High court rules 1956 Act still law

National

By DAPHNE WANI
THE Supreme Court has ruled that the Commission of Inquiry (CoI) Act 1956 is a constitutionally-valid law.
The determination last Friday came after the Fly River provincial executive filed a special reference challenging the constitutional validity of the Commission of Inquiry Act 1956.
Former attorney-general Ano Pala was named as the first intervener, while Prime Minister Peter O’Neill and retired judge Justice Warwick Andrew were named as second and third interveners.
The reference was filed after a CoI was established by O’Neill in 2014 under the Act to investigate and report on the procedures employed by the Department of Justice and Attorney-General to brief law firms to represent the State.
The CoI started hearing and summoned the provincial administrator of Western to give evidence in relation to brief-out arrangements by the Fly River government.
The provincial executive took issue with the summons and filed the reference.
The provincial executive argued that the Act was pre-Independence law and that should comply with the law-making conditions prescribed by section 38 of the Constitution, which the Act failed to do.

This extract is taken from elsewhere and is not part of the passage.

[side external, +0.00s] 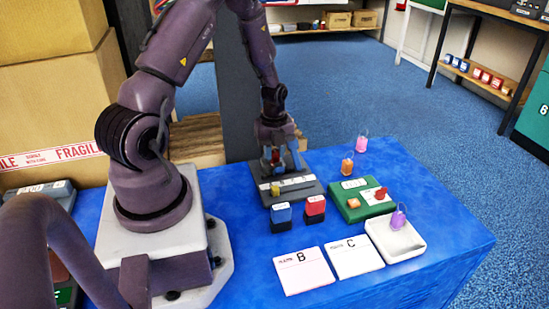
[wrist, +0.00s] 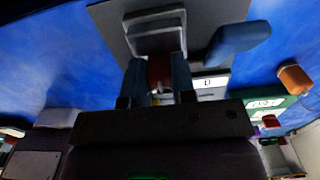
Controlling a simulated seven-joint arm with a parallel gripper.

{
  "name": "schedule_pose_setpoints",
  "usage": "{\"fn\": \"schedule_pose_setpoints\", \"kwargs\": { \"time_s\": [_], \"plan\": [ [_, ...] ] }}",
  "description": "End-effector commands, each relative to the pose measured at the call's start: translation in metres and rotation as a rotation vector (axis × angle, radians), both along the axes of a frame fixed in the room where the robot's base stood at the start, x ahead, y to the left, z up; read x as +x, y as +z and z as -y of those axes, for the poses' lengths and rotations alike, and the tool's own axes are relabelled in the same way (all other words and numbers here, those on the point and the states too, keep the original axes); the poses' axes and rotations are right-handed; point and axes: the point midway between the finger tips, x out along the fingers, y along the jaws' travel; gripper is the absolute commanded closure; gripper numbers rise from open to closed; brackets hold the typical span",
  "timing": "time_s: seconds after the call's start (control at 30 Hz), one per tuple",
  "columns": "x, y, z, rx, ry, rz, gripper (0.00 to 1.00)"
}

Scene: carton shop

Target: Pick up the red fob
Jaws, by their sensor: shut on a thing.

The Supreme Court ruled that the CoI Act 1956 was a pre-independence law pursuant to Schedule 2.6 (1) of the Constitution.
The court found that the adoption and application of the Act was subject to any constitutional law but not to section 38 of the Constitution.
The court found that section 38 was intended to apply to laws made after Independence that followed the due law-making processes and was not intended to apply to pre-Independence laws.